The king was determined to put down this rebellion at all hazards. He had made such good use of the various irregular modes of raising money which have been already described, and had been so economical in the use of it, that he had now quite a sum of money in his treasury; and had it not been for the attempt to enforce the unfortunate Liturgy upon the people of Scotland, he might, perhaps, have gone on reigning without a Parliament to the end of his days. He had now about two hundred thousand pounds, by means of which, together with what he could borrow, he hoped to make one single demonstration of force which would bring the rebellion to an end. He raised an army and equipped a fleet. He issued a proclamation summoning all the peers of the realm to attend him. He moved with this great concourse from London toward the north, the whole country looking on as spectators to behold the progress of this great expedition, by which their monarch was going to attempt to subdue again his other kingdom.

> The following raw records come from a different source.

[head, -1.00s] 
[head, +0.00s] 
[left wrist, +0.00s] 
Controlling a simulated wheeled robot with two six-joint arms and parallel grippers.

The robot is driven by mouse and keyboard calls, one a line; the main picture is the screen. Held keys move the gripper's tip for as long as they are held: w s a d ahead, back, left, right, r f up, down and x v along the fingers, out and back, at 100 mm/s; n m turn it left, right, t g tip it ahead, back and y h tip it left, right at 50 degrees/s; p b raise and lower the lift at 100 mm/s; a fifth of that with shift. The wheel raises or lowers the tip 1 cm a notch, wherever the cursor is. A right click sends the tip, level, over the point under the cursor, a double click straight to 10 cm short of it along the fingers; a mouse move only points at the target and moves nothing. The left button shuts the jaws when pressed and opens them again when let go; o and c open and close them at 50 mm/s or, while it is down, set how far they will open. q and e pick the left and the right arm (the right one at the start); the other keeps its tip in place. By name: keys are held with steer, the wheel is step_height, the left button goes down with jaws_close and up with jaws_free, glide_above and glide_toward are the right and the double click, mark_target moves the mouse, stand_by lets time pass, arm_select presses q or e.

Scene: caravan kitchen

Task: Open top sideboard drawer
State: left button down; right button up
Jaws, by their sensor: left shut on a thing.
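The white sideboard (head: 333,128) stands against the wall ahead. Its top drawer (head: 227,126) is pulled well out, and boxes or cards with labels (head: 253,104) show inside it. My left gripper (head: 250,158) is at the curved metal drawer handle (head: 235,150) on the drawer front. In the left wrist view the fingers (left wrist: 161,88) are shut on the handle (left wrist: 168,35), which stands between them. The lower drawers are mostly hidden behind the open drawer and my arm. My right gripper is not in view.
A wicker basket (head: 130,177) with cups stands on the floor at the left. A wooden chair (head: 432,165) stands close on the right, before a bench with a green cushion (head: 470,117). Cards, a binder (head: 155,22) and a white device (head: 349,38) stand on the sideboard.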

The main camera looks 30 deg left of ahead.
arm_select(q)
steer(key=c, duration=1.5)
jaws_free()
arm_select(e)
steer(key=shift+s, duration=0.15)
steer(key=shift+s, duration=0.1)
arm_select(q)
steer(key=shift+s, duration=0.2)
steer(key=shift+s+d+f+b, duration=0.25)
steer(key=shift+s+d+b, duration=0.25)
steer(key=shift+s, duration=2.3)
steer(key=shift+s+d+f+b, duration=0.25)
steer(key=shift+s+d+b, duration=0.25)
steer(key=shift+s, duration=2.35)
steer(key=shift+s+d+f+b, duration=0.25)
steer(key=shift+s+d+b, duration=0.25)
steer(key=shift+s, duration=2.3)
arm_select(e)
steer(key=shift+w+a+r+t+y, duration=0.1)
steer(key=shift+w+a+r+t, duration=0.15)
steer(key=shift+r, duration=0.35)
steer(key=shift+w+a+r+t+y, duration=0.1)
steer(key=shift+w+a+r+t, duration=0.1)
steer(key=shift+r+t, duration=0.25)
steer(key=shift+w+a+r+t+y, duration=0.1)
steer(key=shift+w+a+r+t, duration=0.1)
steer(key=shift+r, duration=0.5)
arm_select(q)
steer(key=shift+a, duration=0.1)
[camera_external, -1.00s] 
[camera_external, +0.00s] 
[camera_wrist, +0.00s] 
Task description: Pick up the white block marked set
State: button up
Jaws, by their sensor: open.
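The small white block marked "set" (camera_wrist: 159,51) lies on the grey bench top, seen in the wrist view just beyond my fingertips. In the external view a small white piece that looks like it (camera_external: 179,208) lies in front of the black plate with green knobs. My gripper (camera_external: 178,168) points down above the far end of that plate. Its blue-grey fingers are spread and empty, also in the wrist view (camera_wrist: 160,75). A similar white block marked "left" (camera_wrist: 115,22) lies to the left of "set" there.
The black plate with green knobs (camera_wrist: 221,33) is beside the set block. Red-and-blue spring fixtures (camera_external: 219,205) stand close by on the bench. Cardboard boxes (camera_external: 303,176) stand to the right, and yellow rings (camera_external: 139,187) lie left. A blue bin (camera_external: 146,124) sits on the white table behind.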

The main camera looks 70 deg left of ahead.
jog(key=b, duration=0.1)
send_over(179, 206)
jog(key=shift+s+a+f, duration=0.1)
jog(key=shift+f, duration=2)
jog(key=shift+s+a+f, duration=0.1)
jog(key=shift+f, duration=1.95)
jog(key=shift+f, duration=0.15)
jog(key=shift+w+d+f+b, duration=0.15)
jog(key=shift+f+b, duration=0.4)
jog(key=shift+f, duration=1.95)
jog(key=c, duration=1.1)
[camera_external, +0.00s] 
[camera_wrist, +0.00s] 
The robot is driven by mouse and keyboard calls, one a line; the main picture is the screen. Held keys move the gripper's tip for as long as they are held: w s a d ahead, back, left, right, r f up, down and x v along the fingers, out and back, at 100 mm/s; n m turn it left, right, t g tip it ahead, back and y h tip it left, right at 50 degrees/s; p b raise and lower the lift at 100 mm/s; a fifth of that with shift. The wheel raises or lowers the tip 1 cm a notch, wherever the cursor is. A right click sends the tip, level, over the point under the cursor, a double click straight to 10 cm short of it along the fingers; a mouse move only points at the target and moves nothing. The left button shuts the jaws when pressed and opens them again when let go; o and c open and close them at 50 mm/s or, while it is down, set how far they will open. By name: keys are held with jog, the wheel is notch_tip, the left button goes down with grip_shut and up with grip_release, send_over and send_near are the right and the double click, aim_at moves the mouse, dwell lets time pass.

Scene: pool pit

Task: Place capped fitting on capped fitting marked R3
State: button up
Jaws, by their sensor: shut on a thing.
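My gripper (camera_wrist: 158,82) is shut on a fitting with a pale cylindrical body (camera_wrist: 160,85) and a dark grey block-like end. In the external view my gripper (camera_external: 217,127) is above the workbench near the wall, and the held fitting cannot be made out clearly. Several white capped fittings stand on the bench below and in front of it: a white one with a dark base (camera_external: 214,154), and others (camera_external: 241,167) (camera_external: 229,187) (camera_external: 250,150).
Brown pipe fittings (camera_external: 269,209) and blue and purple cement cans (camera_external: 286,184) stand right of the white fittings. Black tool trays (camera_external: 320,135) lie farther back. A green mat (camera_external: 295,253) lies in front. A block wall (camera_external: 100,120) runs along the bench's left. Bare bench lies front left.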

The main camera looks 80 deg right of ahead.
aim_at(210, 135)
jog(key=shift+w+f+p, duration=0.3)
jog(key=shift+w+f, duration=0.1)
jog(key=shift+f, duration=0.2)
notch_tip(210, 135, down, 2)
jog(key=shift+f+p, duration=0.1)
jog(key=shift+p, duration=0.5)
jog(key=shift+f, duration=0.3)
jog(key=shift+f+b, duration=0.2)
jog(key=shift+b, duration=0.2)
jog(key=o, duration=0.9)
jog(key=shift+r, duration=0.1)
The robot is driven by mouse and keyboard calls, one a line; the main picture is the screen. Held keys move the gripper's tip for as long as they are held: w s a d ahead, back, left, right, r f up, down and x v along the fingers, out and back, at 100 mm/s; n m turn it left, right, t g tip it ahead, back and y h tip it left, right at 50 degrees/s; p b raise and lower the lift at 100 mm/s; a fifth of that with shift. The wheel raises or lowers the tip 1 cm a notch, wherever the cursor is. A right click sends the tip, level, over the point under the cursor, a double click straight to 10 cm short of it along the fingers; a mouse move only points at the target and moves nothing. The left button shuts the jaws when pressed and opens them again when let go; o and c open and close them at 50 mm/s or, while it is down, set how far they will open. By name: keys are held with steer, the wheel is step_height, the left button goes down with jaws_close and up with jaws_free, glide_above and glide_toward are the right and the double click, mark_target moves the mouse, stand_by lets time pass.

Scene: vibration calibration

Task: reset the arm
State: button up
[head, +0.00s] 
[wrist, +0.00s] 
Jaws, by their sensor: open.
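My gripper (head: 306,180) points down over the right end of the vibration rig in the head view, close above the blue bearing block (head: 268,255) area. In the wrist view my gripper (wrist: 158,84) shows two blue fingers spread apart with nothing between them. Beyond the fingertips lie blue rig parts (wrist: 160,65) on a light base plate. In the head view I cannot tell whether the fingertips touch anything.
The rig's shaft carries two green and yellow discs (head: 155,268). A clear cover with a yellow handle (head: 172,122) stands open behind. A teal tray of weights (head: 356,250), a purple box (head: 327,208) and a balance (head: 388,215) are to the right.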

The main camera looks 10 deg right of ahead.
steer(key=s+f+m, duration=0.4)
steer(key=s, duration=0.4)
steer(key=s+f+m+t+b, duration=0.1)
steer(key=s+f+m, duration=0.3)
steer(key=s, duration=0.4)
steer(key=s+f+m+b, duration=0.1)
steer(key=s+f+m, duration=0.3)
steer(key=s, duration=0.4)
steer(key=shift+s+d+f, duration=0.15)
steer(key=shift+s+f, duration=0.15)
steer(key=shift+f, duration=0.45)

Charles advanced to the city of York, the great city of the north of England. Here he paused and established his court, with all possible pomp and parade. His design was to impress the Scots with such an idea of the greatness of the power which was coming to overwhelm them as to cause them to submit at once. But all this show was very hollow and delusive. The army felt a greater sympathy with the Scots than they did with the king. The complaints against Charles's government were pretty much the same in both countries. A great many Scotchmen came to York while the king was there, and the people from all the country round flocked thither too, drawn by the gay spectacles connected with the presence of such a court and army. The Scotchmen disseminated their complaints thus among the English people, and finally the king and his council, finding indications of so extensive a disaffection, had a form of an oath prepared, which they required all the principal persons to take, acknowledging allegiance to Charles, and denying that they had any intelligence or correspondence with the enemy. The Scotchmen all took the oath very readily, though some of the English refused.